- [YOUR TASK]:
Quote exactly, and only, the lines of the material below from the line with "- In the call" through the line with "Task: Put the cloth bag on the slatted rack".

- [PROVIDED DATA]:

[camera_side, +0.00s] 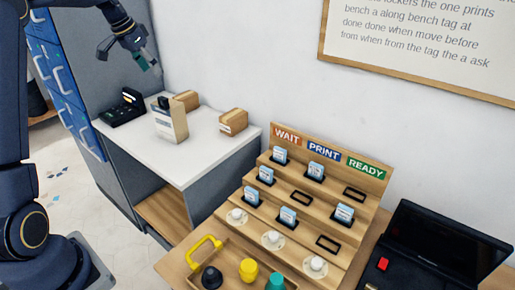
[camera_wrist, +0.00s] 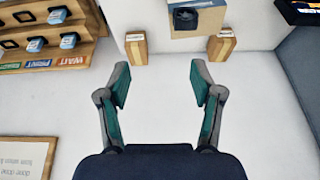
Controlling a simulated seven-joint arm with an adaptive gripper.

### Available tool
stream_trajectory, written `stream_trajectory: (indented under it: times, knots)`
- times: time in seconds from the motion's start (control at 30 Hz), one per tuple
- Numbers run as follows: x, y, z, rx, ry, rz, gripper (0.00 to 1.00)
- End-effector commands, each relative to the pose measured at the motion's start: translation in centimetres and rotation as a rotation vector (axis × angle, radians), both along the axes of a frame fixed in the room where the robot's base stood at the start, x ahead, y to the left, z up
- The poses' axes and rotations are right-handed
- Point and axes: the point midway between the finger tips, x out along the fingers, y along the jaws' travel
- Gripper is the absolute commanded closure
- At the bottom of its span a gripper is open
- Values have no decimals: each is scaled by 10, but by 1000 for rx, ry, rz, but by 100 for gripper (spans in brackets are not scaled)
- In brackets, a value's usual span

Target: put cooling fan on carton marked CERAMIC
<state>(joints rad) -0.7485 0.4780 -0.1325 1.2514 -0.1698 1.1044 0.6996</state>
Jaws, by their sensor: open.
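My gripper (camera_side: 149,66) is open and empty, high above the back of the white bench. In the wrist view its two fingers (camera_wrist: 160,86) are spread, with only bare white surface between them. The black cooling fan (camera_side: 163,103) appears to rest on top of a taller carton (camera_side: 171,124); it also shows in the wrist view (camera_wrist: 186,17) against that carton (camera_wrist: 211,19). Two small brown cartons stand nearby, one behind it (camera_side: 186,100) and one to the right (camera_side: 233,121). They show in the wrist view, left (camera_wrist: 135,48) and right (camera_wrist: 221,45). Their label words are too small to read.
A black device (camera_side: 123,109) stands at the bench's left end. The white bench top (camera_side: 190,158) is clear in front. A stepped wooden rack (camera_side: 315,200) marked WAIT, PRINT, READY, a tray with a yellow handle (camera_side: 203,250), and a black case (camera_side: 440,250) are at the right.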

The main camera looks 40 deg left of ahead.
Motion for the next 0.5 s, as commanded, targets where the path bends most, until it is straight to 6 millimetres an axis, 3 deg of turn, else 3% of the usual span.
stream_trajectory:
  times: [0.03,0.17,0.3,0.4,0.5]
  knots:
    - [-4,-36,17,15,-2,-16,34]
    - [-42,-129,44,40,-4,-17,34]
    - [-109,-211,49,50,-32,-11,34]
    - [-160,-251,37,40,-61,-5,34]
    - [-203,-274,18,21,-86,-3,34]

...

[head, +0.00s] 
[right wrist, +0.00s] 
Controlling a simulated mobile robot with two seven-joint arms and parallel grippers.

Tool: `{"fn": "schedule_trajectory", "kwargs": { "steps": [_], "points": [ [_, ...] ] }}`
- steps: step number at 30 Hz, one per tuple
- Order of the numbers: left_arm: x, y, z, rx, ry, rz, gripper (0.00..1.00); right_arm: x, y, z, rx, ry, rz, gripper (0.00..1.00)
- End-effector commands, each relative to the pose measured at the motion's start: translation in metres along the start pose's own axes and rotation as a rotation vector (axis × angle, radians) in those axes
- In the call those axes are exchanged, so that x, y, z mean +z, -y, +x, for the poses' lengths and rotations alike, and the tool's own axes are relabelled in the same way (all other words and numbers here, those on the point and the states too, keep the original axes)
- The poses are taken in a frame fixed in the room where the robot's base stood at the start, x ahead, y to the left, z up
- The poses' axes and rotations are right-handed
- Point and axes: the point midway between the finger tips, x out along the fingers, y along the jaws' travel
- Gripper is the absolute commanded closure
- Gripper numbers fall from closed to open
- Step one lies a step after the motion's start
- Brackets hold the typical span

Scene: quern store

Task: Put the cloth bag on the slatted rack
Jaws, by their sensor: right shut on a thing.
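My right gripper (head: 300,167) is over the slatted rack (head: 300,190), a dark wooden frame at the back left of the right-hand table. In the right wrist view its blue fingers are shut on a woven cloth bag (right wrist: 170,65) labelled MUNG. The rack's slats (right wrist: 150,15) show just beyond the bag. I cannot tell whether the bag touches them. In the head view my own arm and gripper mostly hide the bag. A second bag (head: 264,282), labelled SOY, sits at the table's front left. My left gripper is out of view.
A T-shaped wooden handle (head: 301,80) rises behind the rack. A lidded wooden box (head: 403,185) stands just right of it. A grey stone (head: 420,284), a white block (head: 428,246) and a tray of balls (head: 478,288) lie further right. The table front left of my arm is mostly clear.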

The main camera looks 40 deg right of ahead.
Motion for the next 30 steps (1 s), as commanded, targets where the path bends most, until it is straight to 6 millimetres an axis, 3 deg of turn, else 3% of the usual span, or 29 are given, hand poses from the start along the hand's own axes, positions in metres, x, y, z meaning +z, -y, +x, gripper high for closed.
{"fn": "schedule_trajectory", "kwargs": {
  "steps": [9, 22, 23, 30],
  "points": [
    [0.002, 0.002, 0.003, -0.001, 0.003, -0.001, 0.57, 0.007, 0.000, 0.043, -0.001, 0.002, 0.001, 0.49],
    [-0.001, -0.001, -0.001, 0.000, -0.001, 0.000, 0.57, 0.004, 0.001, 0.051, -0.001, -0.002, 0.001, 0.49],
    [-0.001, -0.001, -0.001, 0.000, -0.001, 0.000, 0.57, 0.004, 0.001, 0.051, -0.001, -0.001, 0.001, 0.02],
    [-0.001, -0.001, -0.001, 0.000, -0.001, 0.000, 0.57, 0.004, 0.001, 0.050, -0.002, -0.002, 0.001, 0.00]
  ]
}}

- [RESULT OF THIS TASK]:
- In the call those axes are exchanged, so that x, y, z mean +z, -y, +x, for the poses' lengths and rotations alike, and the tool's own axes are relabelled in the same way (all other words and numbers here, those on the point and the states too, keep the original axes)
- The poses are taken in a frame fixed in the room where the robot's base stood at the start, x ahead, y to the left, z up
- The poses' axes and rotations are right-handed
- Point and axes: the point midway between the finger tips, x out along the fingers, y along the jaws' travel
- Gripper is the absolute commanded closure
- Gripper numbers fall from closed to open
- Step one lies a step after the motion's start
- Brackets hold the typical span

Scene: quern store

Task: Put the cloth bag on the slatted rack

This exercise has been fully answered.